**REQUEST:**
Lines containing the string "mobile" are to be collected in full.

Robot task records:
------------------------------------------------

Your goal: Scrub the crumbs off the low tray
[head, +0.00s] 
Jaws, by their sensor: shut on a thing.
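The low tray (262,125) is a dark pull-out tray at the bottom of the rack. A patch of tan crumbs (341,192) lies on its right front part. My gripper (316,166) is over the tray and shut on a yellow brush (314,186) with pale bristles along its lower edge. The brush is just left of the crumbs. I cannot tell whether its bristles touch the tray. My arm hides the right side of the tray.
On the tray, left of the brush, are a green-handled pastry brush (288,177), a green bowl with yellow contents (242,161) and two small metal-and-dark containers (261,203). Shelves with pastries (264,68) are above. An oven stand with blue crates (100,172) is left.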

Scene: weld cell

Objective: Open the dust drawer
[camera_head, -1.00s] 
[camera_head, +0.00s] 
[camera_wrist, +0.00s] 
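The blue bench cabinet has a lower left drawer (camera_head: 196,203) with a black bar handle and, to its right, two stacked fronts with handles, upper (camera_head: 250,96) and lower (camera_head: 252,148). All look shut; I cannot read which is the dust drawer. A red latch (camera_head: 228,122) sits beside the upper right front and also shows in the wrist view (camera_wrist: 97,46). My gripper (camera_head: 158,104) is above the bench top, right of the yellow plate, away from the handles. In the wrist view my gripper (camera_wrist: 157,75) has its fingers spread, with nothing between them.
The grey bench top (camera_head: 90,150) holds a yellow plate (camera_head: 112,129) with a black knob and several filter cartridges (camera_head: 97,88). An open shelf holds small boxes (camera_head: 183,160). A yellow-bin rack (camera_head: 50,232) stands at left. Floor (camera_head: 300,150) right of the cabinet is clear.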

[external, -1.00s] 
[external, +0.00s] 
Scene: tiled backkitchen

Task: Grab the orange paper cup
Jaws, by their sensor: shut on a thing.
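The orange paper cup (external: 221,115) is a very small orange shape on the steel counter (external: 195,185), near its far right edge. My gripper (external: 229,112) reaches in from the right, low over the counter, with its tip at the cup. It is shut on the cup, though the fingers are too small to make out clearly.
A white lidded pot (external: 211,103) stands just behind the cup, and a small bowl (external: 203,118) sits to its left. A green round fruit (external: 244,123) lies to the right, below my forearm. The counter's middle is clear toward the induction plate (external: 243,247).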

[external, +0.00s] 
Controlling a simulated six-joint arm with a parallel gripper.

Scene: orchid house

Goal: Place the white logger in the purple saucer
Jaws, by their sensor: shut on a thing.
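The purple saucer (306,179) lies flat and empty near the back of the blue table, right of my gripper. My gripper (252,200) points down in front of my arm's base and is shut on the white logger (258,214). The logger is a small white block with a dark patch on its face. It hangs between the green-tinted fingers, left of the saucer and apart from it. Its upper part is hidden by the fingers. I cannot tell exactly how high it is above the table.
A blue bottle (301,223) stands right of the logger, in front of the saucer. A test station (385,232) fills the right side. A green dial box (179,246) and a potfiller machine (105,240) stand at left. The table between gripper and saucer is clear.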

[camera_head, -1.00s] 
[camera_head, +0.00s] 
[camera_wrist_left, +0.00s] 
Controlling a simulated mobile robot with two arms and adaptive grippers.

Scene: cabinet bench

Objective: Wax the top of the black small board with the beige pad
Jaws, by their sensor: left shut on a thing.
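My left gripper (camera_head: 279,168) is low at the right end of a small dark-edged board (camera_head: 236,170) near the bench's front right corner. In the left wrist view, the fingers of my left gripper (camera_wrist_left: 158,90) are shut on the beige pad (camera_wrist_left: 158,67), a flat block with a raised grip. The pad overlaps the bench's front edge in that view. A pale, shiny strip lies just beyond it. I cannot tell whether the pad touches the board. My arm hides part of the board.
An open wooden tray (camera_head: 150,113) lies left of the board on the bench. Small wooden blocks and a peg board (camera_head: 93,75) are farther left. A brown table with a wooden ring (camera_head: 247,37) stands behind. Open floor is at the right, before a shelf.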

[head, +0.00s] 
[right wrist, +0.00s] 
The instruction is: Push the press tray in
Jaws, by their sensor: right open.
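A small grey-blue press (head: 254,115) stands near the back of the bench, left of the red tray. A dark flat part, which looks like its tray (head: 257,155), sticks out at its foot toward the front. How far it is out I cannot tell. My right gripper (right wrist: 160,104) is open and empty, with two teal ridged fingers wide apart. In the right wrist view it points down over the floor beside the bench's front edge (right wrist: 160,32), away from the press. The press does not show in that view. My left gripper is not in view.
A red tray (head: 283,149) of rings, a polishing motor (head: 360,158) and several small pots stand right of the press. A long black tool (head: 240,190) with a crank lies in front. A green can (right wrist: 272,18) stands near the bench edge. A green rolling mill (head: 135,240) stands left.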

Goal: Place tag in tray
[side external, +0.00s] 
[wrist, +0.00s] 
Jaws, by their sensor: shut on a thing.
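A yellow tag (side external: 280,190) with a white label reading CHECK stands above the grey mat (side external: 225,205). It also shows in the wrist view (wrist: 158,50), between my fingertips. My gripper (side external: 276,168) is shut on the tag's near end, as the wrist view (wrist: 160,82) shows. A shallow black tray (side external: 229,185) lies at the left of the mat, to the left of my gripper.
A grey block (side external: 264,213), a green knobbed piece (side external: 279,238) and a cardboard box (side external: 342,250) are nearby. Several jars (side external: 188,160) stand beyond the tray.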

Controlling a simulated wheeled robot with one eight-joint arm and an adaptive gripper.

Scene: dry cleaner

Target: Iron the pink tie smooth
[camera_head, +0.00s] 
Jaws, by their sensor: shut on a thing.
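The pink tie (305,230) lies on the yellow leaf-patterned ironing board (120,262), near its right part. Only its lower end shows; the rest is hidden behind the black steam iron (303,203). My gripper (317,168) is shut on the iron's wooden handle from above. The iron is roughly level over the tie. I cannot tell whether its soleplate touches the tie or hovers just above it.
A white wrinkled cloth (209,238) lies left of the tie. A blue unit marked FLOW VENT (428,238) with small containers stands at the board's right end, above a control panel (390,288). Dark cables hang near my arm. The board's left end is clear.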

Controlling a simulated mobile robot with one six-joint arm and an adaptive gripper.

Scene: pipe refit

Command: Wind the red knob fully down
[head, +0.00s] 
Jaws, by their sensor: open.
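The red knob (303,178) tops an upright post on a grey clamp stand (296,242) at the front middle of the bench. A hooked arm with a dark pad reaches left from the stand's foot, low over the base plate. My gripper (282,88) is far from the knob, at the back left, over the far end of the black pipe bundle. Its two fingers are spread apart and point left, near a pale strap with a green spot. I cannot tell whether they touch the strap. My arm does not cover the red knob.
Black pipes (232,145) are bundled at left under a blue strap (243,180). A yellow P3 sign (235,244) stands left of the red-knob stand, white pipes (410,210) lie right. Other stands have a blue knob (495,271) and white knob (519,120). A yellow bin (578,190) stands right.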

------------------------------------------------

**COMPLETED TASK:**
Controlling a simulated mobile robot with two arms and adaptive grippers.
Controlling a simulated mobile robot with one six-joint arm and an adaptive gripper.

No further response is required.